Кто имеет здоровое и крепкое тело, тому нужно утомлять его, как и чем только можно, да избавимся от страстей, и да будет оно, благодатью Христовой, покорно духу. А у кого тело немощно и недужно, тот давай ему некоторое упокоение, да не вовсе изнеможет для делания. Подвизающемуся прилично не преизлишество, а наипаче – лишение и скудость, так чтобы давать телу потребное только количество пищи и пития, по рассуждению, во время же искушения телу от врага наиболее требуется воздержание.
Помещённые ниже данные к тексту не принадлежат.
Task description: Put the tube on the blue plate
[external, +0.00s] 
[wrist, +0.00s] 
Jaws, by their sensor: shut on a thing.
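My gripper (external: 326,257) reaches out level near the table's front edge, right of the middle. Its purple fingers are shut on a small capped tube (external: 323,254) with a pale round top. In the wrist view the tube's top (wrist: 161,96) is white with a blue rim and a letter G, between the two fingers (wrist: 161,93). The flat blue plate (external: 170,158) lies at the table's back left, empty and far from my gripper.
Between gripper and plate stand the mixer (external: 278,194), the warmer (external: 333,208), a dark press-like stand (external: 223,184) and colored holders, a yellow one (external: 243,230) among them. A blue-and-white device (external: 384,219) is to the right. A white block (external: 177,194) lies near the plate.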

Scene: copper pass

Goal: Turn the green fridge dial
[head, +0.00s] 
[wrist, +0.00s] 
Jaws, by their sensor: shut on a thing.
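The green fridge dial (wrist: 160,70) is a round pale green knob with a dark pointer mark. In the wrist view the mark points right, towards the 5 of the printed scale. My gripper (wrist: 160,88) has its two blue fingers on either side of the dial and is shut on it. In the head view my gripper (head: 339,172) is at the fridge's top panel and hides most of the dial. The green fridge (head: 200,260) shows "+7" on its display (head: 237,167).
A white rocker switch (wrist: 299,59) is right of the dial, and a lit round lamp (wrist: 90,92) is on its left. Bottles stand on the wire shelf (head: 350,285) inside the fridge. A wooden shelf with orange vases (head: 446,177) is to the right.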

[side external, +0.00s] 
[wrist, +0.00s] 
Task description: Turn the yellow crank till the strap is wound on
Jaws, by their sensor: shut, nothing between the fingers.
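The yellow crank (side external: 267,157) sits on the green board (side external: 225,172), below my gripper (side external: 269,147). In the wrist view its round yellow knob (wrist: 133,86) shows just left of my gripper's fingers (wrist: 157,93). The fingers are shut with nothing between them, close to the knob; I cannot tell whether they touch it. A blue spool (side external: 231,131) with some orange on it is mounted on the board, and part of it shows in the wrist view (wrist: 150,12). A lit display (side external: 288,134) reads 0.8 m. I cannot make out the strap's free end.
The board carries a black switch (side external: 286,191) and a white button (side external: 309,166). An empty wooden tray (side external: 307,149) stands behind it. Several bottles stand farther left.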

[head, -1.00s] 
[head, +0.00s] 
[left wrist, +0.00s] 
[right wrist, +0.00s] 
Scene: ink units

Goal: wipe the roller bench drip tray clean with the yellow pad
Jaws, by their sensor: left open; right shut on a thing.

Ибо многие, не обуздав чрева, впали в страсти бесчестия и в ров скверны, о чем и говорить срамно; когда же чрево обуздано благоразумным воздержанием, тогда входит в душу собор всех добродетелей. «Если, – говорит святой Василий Великий, – удержишь чрево, внидешь в рай; если же не удержишь, сделаешься добычей смерти – вечно». Кто по причине утруждения от путешествия или какого-либо тяжелого дела окажет телу своему несколько снисхождения и даст ему нечто более, сверх обыкновенной меры, в пище ли то, или в питии, или во сне, то это незазорно и осуждения не заслуживает, ибо он поступил так с рассуждением и по благословной надобности.
Велик наш подвиг в борьбе с духом блудным и крайне труден – лют зело; ибо борьба эта обнимает и душу и тело – все существо наше, поэтому нужно нам крепко и непрестанно стараться о том, чтобы бодренно и неусыпно соблюдать сердце свое от блудных мыслей, а особенно – в святые праздники, когда готовимся причаститься Святых Таин: в это время враг всячески силится осквернить нашу совесть.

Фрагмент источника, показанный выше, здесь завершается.